### Data entries

◆ ◆ ◆

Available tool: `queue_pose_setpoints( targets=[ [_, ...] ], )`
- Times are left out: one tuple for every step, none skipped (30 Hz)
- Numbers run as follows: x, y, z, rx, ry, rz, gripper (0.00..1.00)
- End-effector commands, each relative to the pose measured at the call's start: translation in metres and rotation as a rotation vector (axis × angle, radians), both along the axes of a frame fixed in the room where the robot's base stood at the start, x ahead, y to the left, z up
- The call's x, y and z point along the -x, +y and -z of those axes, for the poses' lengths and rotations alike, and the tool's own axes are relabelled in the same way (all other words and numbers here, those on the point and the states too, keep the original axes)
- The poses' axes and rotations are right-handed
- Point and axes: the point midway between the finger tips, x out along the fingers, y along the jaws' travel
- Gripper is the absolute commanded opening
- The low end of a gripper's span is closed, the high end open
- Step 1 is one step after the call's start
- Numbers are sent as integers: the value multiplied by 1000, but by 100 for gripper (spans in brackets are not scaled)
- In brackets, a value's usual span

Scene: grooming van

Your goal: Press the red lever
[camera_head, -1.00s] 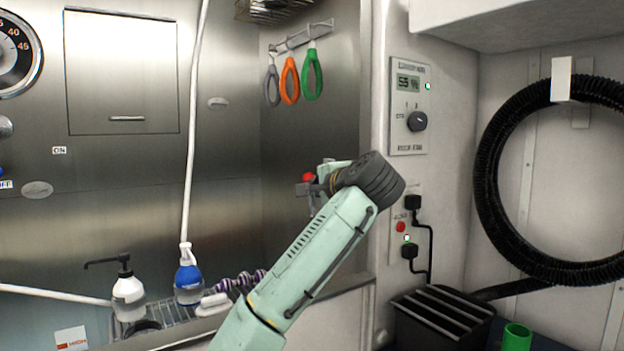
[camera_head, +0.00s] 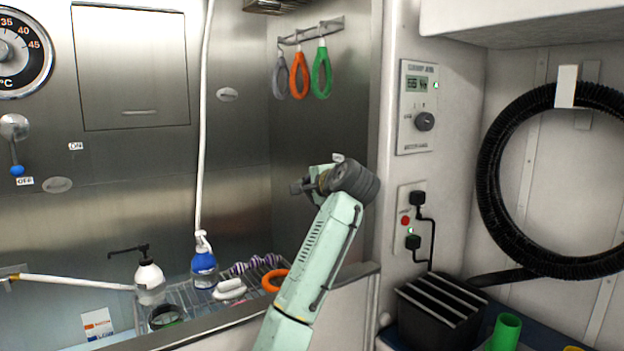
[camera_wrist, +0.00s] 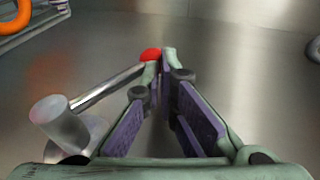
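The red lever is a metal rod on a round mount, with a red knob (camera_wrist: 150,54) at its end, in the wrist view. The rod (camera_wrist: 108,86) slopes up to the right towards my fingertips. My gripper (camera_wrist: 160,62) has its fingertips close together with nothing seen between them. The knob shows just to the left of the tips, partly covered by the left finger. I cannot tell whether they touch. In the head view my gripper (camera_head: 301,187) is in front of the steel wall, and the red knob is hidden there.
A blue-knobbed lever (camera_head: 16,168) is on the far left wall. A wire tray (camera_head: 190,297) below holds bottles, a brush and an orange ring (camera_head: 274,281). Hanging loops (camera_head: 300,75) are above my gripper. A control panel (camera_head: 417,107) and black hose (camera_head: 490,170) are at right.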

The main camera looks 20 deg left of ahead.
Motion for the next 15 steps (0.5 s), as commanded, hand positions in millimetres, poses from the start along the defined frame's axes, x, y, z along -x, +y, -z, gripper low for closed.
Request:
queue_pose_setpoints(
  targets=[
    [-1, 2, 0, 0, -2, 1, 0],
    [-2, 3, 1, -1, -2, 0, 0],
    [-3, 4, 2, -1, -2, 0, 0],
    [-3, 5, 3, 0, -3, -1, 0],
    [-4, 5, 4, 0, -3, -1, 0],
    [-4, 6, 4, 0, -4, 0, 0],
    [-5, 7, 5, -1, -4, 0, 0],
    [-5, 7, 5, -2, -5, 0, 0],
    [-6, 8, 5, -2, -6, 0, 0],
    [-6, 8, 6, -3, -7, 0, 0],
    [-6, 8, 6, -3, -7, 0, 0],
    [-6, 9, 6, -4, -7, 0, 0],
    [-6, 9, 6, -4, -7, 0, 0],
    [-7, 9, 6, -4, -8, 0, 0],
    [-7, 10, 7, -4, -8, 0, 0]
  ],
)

◆ ◆ ◆

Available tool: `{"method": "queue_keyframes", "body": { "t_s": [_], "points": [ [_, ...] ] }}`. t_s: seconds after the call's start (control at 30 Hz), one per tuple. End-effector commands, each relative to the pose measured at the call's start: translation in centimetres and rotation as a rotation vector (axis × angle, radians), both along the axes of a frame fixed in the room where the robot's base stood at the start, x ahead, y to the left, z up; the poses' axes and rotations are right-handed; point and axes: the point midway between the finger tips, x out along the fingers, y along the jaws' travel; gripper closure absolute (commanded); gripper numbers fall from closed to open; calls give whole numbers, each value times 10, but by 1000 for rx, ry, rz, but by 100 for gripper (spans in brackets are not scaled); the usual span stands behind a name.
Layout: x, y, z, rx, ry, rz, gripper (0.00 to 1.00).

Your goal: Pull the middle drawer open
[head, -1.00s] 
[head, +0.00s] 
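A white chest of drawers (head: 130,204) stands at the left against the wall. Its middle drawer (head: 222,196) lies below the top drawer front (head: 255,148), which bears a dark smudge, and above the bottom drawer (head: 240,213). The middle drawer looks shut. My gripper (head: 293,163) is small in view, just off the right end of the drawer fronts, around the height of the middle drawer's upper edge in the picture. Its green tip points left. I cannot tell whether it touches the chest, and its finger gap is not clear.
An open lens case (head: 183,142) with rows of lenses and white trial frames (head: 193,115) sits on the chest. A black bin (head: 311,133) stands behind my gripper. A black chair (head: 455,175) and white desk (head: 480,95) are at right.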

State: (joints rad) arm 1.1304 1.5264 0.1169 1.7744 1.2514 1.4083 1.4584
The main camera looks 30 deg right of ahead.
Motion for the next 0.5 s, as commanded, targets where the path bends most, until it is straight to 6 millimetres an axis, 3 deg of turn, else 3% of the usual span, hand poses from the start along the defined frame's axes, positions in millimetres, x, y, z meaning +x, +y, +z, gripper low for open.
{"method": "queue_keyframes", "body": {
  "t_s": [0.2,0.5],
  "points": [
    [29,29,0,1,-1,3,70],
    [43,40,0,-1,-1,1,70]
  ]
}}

◆ ◆ ◆

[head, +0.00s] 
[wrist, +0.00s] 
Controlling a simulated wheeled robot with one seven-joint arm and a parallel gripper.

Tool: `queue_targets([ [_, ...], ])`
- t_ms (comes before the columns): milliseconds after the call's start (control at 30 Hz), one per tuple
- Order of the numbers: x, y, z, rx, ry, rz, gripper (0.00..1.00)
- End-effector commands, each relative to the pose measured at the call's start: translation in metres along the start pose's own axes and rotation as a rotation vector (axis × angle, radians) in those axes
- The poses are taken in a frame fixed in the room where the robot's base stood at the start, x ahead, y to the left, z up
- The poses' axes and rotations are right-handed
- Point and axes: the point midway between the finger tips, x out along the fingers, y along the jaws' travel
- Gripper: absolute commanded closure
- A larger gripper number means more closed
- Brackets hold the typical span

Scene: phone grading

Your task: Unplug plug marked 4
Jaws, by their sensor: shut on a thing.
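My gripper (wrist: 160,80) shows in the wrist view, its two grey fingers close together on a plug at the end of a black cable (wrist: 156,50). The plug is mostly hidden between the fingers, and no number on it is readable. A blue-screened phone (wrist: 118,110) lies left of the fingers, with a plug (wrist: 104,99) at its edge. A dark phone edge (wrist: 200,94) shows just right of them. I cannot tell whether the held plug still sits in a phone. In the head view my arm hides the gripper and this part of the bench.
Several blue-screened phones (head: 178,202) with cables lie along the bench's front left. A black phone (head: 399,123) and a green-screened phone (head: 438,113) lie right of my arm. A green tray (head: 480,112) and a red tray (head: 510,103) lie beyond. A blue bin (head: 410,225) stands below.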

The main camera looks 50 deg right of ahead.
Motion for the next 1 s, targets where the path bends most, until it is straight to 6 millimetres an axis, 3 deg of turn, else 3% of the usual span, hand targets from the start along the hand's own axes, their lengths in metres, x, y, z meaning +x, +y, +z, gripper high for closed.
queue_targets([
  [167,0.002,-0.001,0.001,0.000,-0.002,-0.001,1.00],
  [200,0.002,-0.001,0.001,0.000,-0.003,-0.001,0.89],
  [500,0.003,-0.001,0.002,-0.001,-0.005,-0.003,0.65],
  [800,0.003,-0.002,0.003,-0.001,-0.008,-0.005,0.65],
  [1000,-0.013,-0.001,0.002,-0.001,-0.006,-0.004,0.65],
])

◆ ◆ ◆

### What you should do
Reproduce each line of the material containing the word "Scene".

### Output of the exercise
Scene: grooming van
Scene: phone grading

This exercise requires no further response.